In 1882 Philip P. Baker was elected to the State Assembly, and in 1886 he was elected to the State Senate. It was largely through his efforts in the Senate that the New Jersey Training School for Feeble-Minded Children and the State Institute for Feeble-Minded Women were established, both located in Vineland. Mr. Baker served as President of the Board of Management of the Children’s Training School for 30 years. He was known and loved by the children, and for many years the Baker Club, comprised of the older boys, looked to Mr. Baker for guidance.

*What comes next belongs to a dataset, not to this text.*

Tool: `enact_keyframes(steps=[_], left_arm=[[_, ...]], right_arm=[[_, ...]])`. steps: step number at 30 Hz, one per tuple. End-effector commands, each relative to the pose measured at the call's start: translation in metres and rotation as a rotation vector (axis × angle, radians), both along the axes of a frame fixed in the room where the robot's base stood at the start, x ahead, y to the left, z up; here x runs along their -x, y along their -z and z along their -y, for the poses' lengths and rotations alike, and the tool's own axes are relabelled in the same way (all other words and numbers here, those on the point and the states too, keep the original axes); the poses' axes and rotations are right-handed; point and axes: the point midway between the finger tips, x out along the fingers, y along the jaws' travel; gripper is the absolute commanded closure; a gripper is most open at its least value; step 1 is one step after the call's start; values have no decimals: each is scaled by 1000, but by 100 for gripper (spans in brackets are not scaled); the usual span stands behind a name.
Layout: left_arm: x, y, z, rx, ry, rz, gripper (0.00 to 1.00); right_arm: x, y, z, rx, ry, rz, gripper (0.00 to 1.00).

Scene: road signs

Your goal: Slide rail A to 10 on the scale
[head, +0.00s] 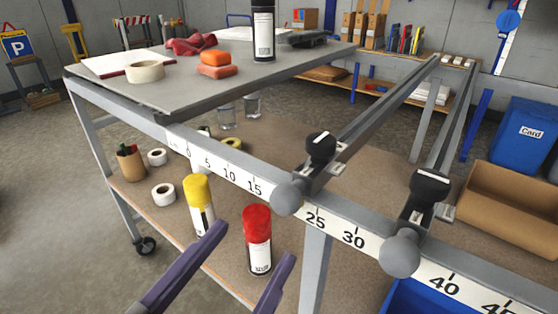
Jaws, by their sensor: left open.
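A white scale strip (229,174) runs along the table's front edge, with numbers from 0 at left up past 40 at right. Two metal rails cross it. The left rail (385,107) has a black knob (320,146) and a grey ball end (287,198) covering the scale between 15 and 25. The right rail (455,115) has a black knob (429,185) and a grey ball end (399,253) between 30 and 40. No letter is readable on either rail. My left gripper (253,243) is open and empty, its purple fingers below and left of the left rail's ball end. My right gripper is out of view.
A grey tabletop (200,95) holds tape, orange blocks, a red cloth and a black spray can (263,32). A yellow-capped can (198,205) and a red-capped can (257,240) stand on the lower shelf. A blue bin (515,135) and a cardboard box (510,205) are at right.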

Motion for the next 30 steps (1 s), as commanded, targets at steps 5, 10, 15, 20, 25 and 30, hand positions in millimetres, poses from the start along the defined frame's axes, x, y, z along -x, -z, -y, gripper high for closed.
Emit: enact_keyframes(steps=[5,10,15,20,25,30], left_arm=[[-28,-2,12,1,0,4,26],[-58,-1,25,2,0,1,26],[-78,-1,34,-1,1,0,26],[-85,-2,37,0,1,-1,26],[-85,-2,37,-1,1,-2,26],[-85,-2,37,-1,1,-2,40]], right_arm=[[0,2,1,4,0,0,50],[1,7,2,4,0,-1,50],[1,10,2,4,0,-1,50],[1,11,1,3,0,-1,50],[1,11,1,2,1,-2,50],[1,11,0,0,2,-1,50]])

In the mid-1880’s the Baker Brothers bought a large tract of land on Five Mile Beach and developed what is now the City of Wildwood. Then, beginning in 1904, Philip P. Baker directed the founding of Wildwood Crest. This was his major business interest during the last 16 years of his life. He was the first Mayor of Wildwood Crest, the first President of the Fire Company, the first President of the Fishing Club, and a Trustee of the Presbyterian Church in Wildwood, in addition to membership and participation in many other organizations.

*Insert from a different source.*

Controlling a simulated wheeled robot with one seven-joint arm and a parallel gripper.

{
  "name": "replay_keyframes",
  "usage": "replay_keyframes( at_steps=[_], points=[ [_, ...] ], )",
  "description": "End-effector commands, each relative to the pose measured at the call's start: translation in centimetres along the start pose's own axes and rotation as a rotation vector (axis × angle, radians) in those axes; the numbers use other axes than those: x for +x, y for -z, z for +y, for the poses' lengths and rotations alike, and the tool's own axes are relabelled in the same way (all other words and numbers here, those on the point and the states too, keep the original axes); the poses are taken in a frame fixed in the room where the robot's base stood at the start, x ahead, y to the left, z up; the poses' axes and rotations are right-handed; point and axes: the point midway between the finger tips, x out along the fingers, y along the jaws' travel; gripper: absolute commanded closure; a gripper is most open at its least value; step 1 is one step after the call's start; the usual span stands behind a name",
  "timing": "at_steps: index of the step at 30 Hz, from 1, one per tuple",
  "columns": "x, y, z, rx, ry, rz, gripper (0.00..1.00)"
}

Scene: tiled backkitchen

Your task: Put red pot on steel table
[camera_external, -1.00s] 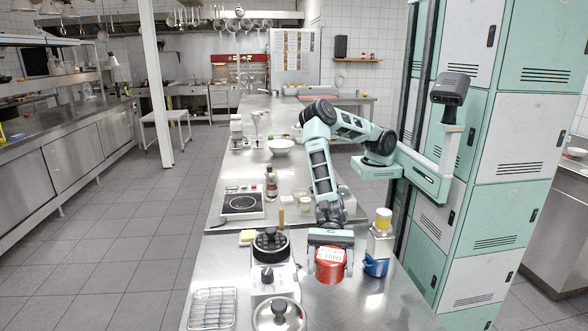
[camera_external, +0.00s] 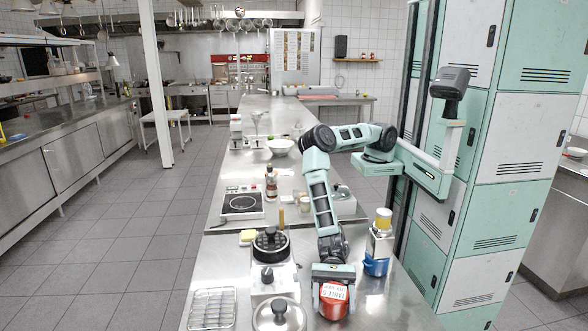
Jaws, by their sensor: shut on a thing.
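The red pot (camera_external: 333,306) with a white label is at the front of the steel table (camera_external: 385,309), right of the pot lid and hot plate unit. My gripper (camera_external: 333,285) is over the pot and shut on it, with its body covering the upper part. I cannot tell whether the pot's bottom touches the table or hangs just above it.
A blue pot (camera_external: 376,266) stands close behind on the right, by a jar with a yellow top (camera_external: 383,221). On the left are a lidded pan (camera_external: 279,315), a black-topped appliance (camera_external: 271,242) and a wire rack (camera_external: 212,309). The front right tabletop is clear.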

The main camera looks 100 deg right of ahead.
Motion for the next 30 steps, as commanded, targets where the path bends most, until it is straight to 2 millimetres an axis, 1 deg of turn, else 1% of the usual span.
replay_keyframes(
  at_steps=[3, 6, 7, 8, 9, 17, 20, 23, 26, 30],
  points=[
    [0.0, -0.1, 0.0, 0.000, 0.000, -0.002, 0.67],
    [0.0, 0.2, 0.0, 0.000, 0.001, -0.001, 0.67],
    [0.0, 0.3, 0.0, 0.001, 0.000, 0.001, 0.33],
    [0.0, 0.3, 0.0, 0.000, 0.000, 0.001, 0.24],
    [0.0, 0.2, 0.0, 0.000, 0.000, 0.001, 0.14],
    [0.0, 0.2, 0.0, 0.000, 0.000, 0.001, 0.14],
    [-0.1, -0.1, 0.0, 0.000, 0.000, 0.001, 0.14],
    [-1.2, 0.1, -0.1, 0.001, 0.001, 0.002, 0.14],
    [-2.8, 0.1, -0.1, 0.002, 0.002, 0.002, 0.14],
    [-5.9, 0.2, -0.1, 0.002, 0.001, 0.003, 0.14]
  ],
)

Mr. Baker died on August 14, 1920 at the age of 74, and was buried in the family plot in the First Baptist Cemetery in Cape May Court House along with his son Curtis. (Later his wife Lizzie, and daughters Bessie and Jane, joined him there.) One of the many tributes paid to him is found in the Vineland Training Bulletin of September, 1920: “Once in many years God, in His wisdom and goodness, gives the world a man whose life embodies the spirit of service for the welfare of others. This He did when Philip P. Baker was born … “
Marker situated on the Baker family burial plot in the First Baptist Cemertery in Cape May Court House, NJ.